▼▼▼

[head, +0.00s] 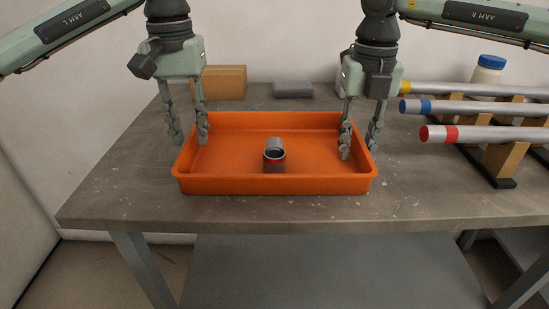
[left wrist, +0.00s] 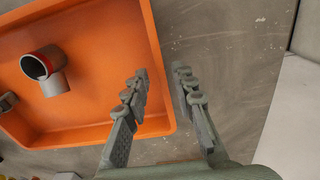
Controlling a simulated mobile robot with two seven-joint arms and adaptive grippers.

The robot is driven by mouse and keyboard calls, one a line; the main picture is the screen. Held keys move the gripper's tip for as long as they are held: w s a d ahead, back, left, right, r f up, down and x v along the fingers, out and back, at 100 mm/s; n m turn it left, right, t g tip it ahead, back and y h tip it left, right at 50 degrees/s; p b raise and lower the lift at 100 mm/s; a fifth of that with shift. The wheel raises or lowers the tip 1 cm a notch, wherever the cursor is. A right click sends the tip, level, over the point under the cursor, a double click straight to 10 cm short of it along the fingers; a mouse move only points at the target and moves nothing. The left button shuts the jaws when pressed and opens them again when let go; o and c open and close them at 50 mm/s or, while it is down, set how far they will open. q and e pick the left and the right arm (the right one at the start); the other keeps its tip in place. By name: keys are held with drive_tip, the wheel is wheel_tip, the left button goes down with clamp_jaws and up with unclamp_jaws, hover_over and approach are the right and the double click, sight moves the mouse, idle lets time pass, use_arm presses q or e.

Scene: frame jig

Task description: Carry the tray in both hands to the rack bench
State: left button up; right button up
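The orange tray (head: 275,186) sits flat on the grey workbench. A grey pipe elbow with a red band (head: 274,156) rests inside it; it also shows in the left wrist view (left wrist: 46,72). My left gripper (head: 188,142) points down at the tray's left wall, its fingers apart and empty, one on each side of the rim. In the left wrist view the open fingers (left wrist: 161,78) straddle the tray's edge with a gap. My right gripper (head: 359,155) points down at the tray's right wall, fingers apart on either side of the rim. Whether any finger touches the tray is unclear.
On the right, pipes with yellow, blue and red bands (head: 452,133) lie on wooden supports (head: 502,158). A white jar with a blue lid (head: 487,72) stands behind. A cardboard box (head: 222,81) and a grey block (head: 293,89) are at the back. The bench's left part (head: 115,180) is clear.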

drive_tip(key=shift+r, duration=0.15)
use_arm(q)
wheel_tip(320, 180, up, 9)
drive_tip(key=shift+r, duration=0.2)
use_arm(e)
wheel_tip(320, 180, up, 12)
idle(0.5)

▲▲▲

__Task objective__:
Return each line exactly as written. Any picture gets left out.

__Correct output__:
[head, +0.00s] 
[left wrist, +0.00s] 
Controlling a simulated mobile robot with two seven-joint arms and adaptive grippers.

The robot is driven by mouse and keyboard calls, one a line; the main picture is the screen. Held keys move the gripper's tip for as long as they are held: w s a d ahead, back, left, right, r f up, down and x v along the fingers, out and back, at 100 mm/s; n m turn it left, right, t g tip it ahead, back and y h tip it left, right at 50 degrees/s; p b raise and lower the lift at 100 mm/s; a fifth of that with shift. The wheel raises or lowers the tip 1 cm a notch, wherever the cursor is. A right click sends the tip, level, over the point under the cursor, a double click straight to 10 cm short of it along the fingers; a mouse move only points at the target and moves nothing. The left button shuts the jaws when pressed and opens them again when let go; o and c open and close them at 50 mm/s or, while it is down, set how far they will open. q and e pick the left and the right arm (the right one at the start); the other keeps its tip in place. By name: keys are held with drive_tip, the wheel is wheel_tip, the left button goes down with clamp_jaws and up with unclamp_jaws, hover_over and approach are the right and the double click, sight moves the mouse, idle lets time pass, use_arm presses q or e.

Scene: frame jig

Task description: Carry the tray in both hands to the rack bench
State: left button up; right button up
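The orange tray (head: 275,186) sits flat on the grey workbench. A grey pipe elbow with a red band (head: 274,156) rests inside it; it also shows in the left wrist view (left wrist: 46,72). My left gripper (head: 188,142) points down at the tray's left wall, its fingers apart and empty, one on each side of the rim. In the left wrist view the open fingers (left wrist: 161,78) straddle the tray's edge with a gap. My right gripper (head: 359,155) points down at the tray's right wall, fingers apart on either side of the rim. Whether any finger touches the tray is unclear.
On the right, pipes with yellow, blue and red bands (head: 452,133) lie on wooden supports (head: 502,158). A white jar with a blue lid (head: 487,72) stands behind. A cardboard box (head: 222,81) and a grey block (head: 293,89) are at the back. The bench's left part (head: 115,180) is clear.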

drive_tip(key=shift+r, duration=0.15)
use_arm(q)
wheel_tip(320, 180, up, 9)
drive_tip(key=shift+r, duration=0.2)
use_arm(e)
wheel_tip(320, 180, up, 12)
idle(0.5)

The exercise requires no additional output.